Problem to solve: Starting from the line containing "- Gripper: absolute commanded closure", write out every remaining line exactly, the last one included.

Source data:

========

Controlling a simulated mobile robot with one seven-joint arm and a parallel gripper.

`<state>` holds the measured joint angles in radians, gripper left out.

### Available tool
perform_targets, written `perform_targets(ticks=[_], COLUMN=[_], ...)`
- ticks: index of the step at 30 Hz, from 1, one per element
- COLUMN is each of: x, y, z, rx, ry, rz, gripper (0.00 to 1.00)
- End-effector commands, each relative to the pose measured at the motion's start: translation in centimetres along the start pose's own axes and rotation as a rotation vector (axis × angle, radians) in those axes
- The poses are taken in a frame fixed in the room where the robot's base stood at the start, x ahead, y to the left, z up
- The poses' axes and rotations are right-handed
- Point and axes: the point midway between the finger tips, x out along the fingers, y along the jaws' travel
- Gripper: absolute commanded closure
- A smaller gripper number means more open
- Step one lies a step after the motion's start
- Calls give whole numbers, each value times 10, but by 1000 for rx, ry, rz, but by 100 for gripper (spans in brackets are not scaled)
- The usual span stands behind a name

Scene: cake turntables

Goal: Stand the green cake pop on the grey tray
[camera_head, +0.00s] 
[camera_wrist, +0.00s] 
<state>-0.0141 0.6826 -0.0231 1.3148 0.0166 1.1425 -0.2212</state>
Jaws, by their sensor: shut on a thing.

========

Correct answer:
- Gripper: absolute commanded closure
- A smaller gripper number means more open
- Step one lies a step after the motion's start
- Calls give whole numbers, each value times 10, but by 1000 for rx, ry, rz, but by 100 for gripper (spans in brackets are not scaled)
- The usual span stands behind a name

Scene: cake turntables

Goal: Stand the green cake pop on the grey tray
[camera_head, +0.00s] 
[camera_wrist, +0.00s] 
<state>-0.0141 0.6826 -0.0231 1.3148 0.0166 1.1425 -0.2212</state>
Jaws, by their sensor: shut on a thing.

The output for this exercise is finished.